------ ROWS ------

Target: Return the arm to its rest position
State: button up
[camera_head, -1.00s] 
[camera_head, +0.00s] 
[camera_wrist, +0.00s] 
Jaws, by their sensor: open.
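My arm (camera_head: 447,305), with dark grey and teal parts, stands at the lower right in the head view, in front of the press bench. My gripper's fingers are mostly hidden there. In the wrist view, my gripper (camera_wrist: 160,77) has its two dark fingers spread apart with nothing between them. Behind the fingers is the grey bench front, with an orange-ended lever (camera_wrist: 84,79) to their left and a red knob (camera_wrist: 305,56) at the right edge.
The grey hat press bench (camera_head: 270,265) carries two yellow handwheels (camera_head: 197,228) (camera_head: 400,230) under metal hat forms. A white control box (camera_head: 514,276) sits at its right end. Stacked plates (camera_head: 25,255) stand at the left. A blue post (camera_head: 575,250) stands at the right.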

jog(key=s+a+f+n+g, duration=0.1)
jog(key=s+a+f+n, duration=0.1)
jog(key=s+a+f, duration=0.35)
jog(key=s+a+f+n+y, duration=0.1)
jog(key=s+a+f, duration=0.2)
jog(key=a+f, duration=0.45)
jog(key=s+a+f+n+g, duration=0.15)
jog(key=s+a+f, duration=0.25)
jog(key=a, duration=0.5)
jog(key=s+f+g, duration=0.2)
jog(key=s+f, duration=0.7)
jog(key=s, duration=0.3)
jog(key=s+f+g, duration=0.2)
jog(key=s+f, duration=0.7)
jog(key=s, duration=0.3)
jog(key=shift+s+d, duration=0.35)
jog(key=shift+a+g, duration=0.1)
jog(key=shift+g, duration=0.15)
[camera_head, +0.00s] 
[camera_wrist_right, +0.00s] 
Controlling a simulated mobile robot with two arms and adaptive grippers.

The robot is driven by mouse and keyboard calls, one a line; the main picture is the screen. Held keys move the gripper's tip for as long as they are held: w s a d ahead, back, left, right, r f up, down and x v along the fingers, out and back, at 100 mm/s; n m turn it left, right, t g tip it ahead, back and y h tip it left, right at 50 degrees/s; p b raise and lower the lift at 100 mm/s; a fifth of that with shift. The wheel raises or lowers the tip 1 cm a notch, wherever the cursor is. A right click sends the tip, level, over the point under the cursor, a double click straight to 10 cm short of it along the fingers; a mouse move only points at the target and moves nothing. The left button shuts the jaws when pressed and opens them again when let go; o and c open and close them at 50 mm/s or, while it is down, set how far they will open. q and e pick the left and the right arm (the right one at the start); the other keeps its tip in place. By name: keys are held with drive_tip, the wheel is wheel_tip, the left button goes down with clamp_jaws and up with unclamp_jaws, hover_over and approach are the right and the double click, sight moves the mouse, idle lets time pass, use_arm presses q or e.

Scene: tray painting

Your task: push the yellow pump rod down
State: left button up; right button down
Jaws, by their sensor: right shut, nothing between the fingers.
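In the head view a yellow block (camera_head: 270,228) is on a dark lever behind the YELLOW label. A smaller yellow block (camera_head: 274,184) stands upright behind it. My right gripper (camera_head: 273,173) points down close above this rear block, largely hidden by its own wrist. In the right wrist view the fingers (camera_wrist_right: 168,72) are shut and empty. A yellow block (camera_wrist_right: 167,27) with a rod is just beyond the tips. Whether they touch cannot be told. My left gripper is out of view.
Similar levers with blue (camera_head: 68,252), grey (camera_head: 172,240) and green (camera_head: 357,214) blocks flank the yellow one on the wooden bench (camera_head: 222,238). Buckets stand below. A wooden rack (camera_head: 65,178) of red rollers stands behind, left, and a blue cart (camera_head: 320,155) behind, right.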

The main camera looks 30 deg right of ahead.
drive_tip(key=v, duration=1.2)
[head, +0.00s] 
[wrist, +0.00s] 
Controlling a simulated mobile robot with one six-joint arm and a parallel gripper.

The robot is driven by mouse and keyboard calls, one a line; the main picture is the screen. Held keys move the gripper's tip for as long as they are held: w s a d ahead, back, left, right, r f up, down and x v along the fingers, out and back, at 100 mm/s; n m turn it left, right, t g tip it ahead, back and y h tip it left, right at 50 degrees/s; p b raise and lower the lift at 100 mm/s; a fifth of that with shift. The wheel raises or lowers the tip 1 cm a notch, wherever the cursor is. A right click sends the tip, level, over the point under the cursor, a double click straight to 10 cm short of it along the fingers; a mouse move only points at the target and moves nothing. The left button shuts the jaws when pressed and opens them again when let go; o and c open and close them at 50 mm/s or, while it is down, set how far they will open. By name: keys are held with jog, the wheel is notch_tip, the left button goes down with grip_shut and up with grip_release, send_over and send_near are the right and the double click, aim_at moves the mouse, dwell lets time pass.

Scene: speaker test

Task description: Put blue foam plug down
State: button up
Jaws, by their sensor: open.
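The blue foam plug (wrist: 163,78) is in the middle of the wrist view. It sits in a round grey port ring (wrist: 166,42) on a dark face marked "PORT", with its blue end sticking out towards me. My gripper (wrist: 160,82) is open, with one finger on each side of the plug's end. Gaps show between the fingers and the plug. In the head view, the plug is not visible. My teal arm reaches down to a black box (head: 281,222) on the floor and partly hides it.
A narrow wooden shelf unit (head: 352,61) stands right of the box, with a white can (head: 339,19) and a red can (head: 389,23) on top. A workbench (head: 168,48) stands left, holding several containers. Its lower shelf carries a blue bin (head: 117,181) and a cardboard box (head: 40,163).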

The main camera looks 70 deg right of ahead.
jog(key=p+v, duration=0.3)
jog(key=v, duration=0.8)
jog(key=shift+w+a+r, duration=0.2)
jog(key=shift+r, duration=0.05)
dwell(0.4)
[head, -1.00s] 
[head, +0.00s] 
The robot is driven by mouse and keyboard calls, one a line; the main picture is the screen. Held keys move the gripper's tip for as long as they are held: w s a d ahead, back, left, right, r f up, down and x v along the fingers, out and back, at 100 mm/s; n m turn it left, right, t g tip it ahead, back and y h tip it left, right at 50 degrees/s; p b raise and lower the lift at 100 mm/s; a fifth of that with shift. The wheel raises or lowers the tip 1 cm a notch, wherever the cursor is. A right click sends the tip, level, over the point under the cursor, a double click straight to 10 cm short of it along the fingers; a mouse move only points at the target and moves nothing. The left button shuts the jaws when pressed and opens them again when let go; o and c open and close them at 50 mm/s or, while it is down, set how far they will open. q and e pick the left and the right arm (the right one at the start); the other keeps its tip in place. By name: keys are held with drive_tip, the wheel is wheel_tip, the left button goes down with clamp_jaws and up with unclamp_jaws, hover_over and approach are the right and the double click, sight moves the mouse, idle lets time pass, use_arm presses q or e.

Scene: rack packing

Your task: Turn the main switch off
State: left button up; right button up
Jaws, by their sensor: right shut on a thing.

------

Without omitting anything, output the entries exactly.

COMPLETE OUTPUT »
Target: Return the arm to its rest position
State: button up
[camera_head, -1.00s] 
[camera_head, +0.00s] 
[camera_wrist, +0.00s] 
Jaws, by their sensor: open.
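My arm (camera_head: 447,305), with dark grey and teal parts, stands at the lower right in the head view, in front of the press bench. My gripper's fingers are mostly hidden there. In the wrist view, my gripper (camera_wrist: 160,77) has its two dark fingers spread apart with nothing between them. Behind the fingers is the grey bench front, with an orange-ended lever (camera_wrist: 84,79) to their left and a red knob (camera_wrist: 305,56) at the right edge.
The grey hat press bench (camera_head: 270,265) carries two yellow handwheels (camera_head: 197,228) (camera_head: 400,230) under metal hat forms. A white control box (camera_head: 514,276) sits at its right end. Stacked plates (camera_head: 25,255) stand at the left. A blue post (camera_head: 575,250) stands at the right.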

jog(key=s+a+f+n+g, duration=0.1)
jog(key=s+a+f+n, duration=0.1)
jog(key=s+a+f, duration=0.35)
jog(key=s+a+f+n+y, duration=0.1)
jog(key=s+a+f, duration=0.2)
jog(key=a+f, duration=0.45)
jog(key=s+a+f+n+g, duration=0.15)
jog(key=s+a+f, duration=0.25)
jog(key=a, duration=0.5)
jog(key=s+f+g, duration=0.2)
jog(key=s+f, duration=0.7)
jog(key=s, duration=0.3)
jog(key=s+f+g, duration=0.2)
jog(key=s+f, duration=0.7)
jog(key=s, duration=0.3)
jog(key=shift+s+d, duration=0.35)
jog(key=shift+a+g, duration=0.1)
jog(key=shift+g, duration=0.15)
[camera_head, +0.00s] 
[camera_wrist_right, +0.00s] 
Controlling a simulated mobile robot with two arms and adaptive grippers.

The robot is driven by mouse and keyboard calls, one a line; the main picture is the screen. Held keys move the gripper's tip for as long as they are held: w s a d ahead, back, left, right, r f up, down and x v along the fingers, out and back, at 100 mm/s; n m turn it left, right, t g tip it ahead, back and y h tip it left, right at 50 degrees/s; p b raise and lower the lift at 100 mm/s; a fifth of that with shift. The wheel raises or lowers the tip 1 cm a notch, wherever the cursor is. A right click sends the tip, level, over the point under the cursor, a double click straight to 10 cm short of it along the fingers; a mouse move only points at the target and moves nothing. The left button shuts the jaws when pressed and opens them again when let go; o and c open and close them at 50 mm/s or, while it is down, set how far they will open. q and e pick the left and the right arm (the right one at the start); the other keeps its tip in place. By name: keys are held with drive_tip, the wheel is wheel_tip, the left button goes down with clamp_jaws and up with unclamp_jaws, hover_over and approach are the right and the double click, sight moves the mouse, idle lets time pass, use_arm presses q or e.

Scene: tray painting

Your task: push the yellow pump rod down
State: left button up; right button down
Jaws, by their sensor: right shut, nothing between the fingers.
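In the head view a yellow block (camera_head: 270,228) is on a dark lever behind the YELLOW label. A smaller yellow block (camera_head: 274,184) stands upright behind it. My right gripper (camera_head: 273,173) points down close above this rear block, largely hidden by its own wrist. In the right wrist view the fingers (camera_wrist_right: 168,72) are shut and empty. A yellow block (camera_wrist_right: 167,27) with a rod is just beyond the tips. Whether they touch cannot be told. My left gripper is out of view.
Similar levers with blue (camera_head: 68,252), grey (camera_head: 172,240) and green (camera_head: 357,214) blocks flank the yellow one on the wooden bench (camera_head: 222,238). Buckets stand below. A wooden rack (camera_head: 65,178) of red rollers stands behind, left, and a blue cart (camera_head: 320,155) behind, right.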

The main camera looks 30 deg right of ahead.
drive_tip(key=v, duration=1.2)
[head, +0.00s] 
[wrist, +0.00s] 
Controlling a simulated mobile robot with one six-joint arm and a parallel gripper.

The robot is driven by mouse and keyboard calls, one a line; the main picture is the screen. Held keys move the gripper's tip for as long as they are held: w s a d ahead, back, left, right, r f up, down and x v along the fingers, out and back, at 100 mm/s; n m turn it left, right, t g tip it ahead, back and y h tip it left, right at 50 degrees/s; p b raise and lower the lift at 100 mm/s; a fifth of that with shift. The wheel raises or lowers the tip 1 cm a notch, wherever the cursor is. A right click sends the tip, level, over the point under the cursor, a double click straight to 10 cm short of it along the fingers; a mouse move only points at the target and moves nothing. The left button shuts the jaws when pressed and opens them again when let go; o and c open and close them at 50 mm/s or, while it is down, set how far they will open. By name: keys are held with jog, the wheel is notch_tip, the left button goes down with grip_shut and up with grip_release, send_over and send_near are the right and the double click, aim_at moves the mouse, dwell lets time pass.

Scene: speaker test

Task description: Put blue foam plug down
State: button up
Jaws, by their sensor: open.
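The blue foam plug (wrist: 163,78) is in the middle of the wrist view. It sits in a round grey port ring (wrist: 166,42) on a dark face marked "PORT", with its blue end sticking out towards me. My gripper (wrist: 160,82) is open, with one finger on each side of the plug's end. Gaps show between the fingers and the plug. In the head view, the plug is not visible. My teal arm reaches down to a black box (head: 281,222) on the floor and partly hides it.
A narrow wooden shelf unit (head: 352,61) stands right of the box, with a white can (head: 339,19) and a red can (head: 389,23) on top. A workbench (head: 168,48) stands left, holding several containers. Its lower shelf carries a blue bin (head: 117,181) and a cardboard box (head: 40,163).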

The main camera looks 70 deg right of ahead.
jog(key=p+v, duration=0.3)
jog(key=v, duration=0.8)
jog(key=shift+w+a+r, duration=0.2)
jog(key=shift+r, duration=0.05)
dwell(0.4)
[head, -1.00s] 
[head, +0.00s] 
The robot is driven by mouse and keyboard calls, one a line; the main picture is the screen. Held keys move the gripper's tip for as long as they are held: w s a d ahead, back, left, right, r f up, down and x v along the fingers, out and back, at 100 mm/s; n m turn it left, right, t g tip it ahead, back and y h tip it left, right at 50 degrees/s; p b raise and lower the lift at 100 mm/s; a fifth of that with shift. The wheel raises or lowers the tip 1 cm a notch, wherever the cursor is. A right click sends the tip, level, over the point under the cursor, a double click straight to 10 cm short of it along the fingers; a mouse move only points at the target and moves nothing. The left button shuts the jaws when pressed and opens them again when let go; o and c open and close them at 50 mm/s or, while it is down, set how far they will open. q and e pick the left and the right arm (the right one at the start); the other keeps its tip in place. By name: keys are held with drive_tip, the wheel is wheel_tip, the left button goes down with clamp_jaws and up with unclamp_jaws, hover_over and approach are the right and the double click, sight moves the mouse, idle lets time pass, use_arm presses q or e.

Scene: rack packing

Your task: Turn the main switch off
State: left button up; right button up
Jaws, by their sensor: right shut on a thing.

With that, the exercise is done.